Once the last train passed Jurong East that Friday night, hundreds of LTA officers and contractors were on the elevated viaducts working non-stop till Monday morning. What made it even more challenging was that it rained heavily that Saturday afternoon, forcing us to stop work for a good five hours. I was so stressed, I think that project must have shortened my life by three years! But with great determination and teamwork, we made it. Monday morning came and we handed the line back over to the operator at exactly 4am, in time to allow it to commence operations.

Other improvements on existing stations include the installation of screen doors at elevated MRT platforms to enhance safety, and lifts to provide barrier-free access. These are technically challenging since they are carried out when commuters are using the stations, and also because they have interfaces with “live” operational systems. We had to minimise the inconvenience posed and ensure commuters’ safety while carrying out these improvements.
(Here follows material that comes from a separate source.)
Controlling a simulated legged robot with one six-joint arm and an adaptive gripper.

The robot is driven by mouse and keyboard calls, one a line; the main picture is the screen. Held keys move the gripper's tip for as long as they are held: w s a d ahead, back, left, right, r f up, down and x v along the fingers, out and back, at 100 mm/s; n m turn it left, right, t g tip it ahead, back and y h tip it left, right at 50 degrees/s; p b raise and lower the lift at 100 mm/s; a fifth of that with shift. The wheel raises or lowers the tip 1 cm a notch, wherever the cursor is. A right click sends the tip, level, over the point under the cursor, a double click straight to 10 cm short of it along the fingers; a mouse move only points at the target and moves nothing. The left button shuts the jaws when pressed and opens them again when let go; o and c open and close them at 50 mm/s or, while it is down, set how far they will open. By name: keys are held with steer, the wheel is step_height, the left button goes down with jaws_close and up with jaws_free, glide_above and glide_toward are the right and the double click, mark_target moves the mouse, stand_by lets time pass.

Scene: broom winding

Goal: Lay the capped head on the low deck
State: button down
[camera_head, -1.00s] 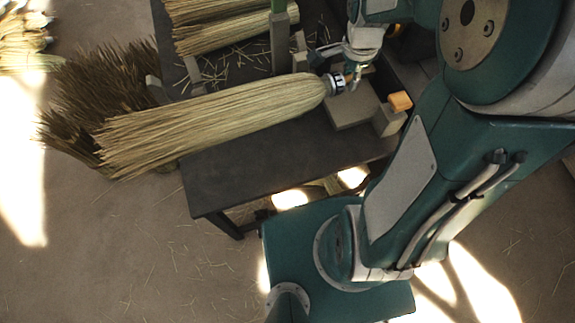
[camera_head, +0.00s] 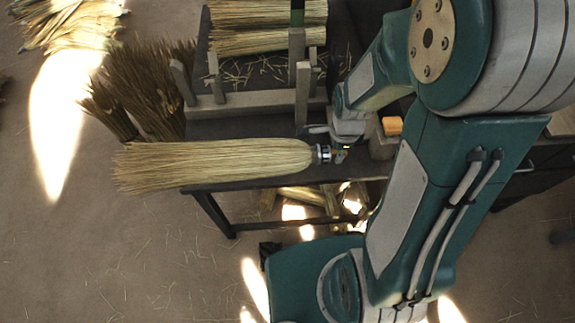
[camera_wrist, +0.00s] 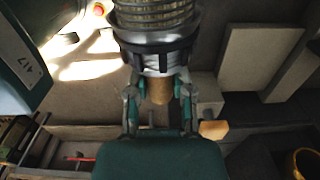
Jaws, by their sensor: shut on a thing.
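The capped head is a long pale straw broom head (camera_head: 215,163) with a dark and silver cap (camera_head: 323,154) at its right end. It lies level across the head view, its bristles pointing left. My gripper (camera_head: 341,155) is shut on the cap end. In the wrist view, my gripper (camera_wrist: 160,88) closes on a short tan stub (camera_wrist: 160,90) below the cap (camera_wrist: 157,48). The head overlaps the front part of a low dark deck (camera_head: 240,128), and its bristles reach past the left edge. I cannot tell whether it touches the deck.
A grey rack with upright posts (camera_head: 302,95) stands just behind the head. Straw bundles (camera_head: 265,40) lie in it. Brown bristles (camera_head: 150,90) stand to the left. An orange-topped block (camera_head: 392,125) is right of my gripper. Open floor (camera_head: 150,260) lies in front.

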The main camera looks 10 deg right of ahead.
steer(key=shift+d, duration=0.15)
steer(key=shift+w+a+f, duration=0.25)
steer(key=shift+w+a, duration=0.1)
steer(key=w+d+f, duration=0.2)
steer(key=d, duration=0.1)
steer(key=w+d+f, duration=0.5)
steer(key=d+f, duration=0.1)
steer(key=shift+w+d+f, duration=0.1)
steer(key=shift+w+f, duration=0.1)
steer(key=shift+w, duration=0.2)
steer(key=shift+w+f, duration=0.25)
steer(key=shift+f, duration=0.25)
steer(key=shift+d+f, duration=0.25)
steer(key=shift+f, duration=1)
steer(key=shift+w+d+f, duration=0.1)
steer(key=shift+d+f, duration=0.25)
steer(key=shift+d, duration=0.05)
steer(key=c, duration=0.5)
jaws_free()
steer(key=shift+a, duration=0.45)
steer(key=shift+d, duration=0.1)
And right now, we’re carrying out major improvement works to upgrade the rail signalling system on the NS and EW Lines, as well as replacing the aging wooden sleepers on the tracks.

Talk to our engineers and you’ll learn that one of our favourite stations is Bras Basah MRT Station on the Circle Line. What amazes me about this station is how our architects managed to make it bright, open and beautiful, despite it being one of the deepest stations in Singapore. It’s 35 meters underground, and could have induced claustrophobia in some passengers! But our architects created a water-filled glass skylight feature that cleverly brings sunlight into the station and visually enhances the space. Bras Basah successfully merges engineering, architecture and art. I believe that in the area of rail transit, we’ll continue to be a sector of cutting-edge possibilities.